I answered, he listened and we went into his shop.  I hadn't said one word about what I wanted to buy and the owner hadn't mentioned any surf products but already I was feeling good about being there.

As we tried on boots the owner and I discovered a connection with North Devon where his parents and my husband's family had all farmed in the 1950s.  While he pulled out different sizes for my daughter to try, he talked to my son about boards for stand up surfing and soon we had a good pile of products on the counter.

I was enjoying myself and left the shop with my arms full of stuff and a smile on my face.

What just happened there?

In a relaxed and friendly way, the owner of the shop connected with me.  He put me at my ease by having a conversation with me.  In just a few minutes he found areas that interested me by looking, listening and responding to cues.  

How did he do that?

First he asked about the car- the first thing he saw.  Then when I mentioned that we live on a farm he talked of his own family background in farming.  He listened to what I said and took his cues from that to develop a conversation. 

As we chatted I felt relaxed and comfortable –  happy to take my time in his shop.  I asked his advice on wetsuits, boots and boards and consequently bought several items.  In some specialist shops you can feel like you've stumbled into some secret society and you don't have the handbook.  You can easily be intimidated if you don't know the terminology.  Here I was entirely comfortable.

Why did he do that?

The owner has been running his surf shop since the 1980s and he has learnt that taking time to engage customers increases his sales.  Customers who are relaxed and chatty tend to linger and browse and are more willing to ask for help and advice.

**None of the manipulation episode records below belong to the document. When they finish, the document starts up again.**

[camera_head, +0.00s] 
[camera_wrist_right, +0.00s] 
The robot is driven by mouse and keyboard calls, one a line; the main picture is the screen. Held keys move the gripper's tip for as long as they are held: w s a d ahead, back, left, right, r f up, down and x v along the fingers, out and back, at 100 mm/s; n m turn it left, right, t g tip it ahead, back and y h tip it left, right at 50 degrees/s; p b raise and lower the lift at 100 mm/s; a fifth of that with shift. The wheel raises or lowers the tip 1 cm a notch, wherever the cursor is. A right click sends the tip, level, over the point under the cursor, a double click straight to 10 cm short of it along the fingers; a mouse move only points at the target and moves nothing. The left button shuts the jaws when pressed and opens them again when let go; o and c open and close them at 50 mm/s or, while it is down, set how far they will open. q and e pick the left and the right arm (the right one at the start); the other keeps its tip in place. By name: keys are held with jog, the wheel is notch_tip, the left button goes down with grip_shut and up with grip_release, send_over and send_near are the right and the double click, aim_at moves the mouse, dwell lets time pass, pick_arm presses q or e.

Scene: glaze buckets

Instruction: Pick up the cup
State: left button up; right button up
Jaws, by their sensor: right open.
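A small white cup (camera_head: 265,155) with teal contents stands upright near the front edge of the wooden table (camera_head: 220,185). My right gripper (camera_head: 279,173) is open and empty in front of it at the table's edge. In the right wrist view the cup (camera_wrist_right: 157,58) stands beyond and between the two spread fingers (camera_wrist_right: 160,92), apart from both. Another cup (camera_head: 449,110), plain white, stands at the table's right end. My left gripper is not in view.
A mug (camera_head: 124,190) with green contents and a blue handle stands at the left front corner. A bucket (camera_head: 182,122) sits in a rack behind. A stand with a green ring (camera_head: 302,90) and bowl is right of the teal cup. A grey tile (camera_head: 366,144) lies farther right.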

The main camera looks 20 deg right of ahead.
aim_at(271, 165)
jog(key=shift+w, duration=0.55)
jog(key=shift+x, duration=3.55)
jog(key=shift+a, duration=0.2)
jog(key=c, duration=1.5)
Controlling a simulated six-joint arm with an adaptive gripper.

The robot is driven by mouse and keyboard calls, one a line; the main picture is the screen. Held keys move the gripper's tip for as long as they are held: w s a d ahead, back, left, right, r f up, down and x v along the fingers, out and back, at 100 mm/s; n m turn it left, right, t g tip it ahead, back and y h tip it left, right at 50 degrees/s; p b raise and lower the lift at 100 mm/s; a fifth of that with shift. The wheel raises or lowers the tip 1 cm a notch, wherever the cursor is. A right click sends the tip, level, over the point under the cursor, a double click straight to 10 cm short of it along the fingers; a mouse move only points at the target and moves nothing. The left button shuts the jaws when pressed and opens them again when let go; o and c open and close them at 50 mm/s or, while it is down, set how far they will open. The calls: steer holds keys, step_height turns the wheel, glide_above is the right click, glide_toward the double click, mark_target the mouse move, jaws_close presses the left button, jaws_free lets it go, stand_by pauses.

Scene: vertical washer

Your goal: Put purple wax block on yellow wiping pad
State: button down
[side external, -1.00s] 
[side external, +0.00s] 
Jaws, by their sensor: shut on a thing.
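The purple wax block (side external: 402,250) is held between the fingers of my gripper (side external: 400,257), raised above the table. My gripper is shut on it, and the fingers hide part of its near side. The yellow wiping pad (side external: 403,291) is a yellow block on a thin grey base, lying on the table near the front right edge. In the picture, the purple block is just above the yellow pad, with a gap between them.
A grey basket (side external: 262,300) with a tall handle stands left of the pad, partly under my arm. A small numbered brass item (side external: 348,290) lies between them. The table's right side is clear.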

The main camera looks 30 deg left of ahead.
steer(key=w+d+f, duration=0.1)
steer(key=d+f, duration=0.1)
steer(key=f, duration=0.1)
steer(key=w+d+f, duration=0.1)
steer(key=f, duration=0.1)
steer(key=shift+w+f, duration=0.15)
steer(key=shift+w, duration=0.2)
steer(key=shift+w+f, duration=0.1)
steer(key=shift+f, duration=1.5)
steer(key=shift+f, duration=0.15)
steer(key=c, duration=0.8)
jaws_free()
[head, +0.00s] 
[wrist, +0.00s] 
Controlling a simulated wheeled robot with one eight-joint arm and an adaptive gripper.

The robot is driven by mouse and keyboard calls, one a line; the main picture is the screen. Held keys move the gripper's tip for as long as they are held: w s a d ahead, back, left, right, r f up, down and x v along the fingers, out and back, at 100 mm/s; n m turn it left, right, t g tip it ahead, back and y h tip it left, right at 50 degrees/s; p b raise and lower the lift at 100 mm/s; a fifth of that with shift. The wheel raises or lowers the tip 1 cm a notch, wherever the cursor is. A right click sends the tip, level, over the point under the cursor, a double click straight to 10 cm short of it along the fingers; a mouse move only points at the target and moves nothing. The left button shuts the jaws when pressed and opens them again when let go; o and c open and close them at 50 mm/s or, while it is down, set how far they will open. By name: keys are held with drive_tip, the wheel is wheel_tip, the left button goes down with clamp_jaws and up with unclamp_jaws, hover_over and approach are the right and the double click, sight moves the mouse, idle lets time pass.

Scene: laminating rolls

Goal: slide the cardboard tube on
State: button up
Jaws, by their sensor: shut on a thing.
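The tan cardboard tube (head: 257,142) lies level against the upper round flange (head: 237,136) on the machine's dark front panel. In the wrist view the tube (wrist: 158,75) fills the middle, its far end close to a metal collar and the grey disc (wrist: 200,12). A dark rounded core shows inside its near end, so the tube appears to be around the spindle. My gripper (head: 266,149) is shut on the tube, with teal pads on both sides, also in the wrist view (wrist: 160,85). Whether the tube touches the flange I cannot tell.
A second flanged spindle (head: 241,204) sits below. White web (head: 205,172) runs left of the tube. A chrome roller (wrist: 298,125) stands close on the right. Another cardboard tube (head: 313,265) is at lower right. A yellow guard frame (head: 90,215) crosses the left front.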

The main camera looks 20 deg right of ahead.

Next time I'm at Llangennith on The Gower near Swansea I'm bound to go back to PJ's Surf Shop, because Peter, the owner did such a good job.  His conversation skills helped make a good sale on the day, and he has set up the right conditions for a future repeat sale.  If I need anything, I know I can get good advice from him.  So thanks very much Peter.

If you want to sell more and leave your customers with a warm glow, master the art of conversation.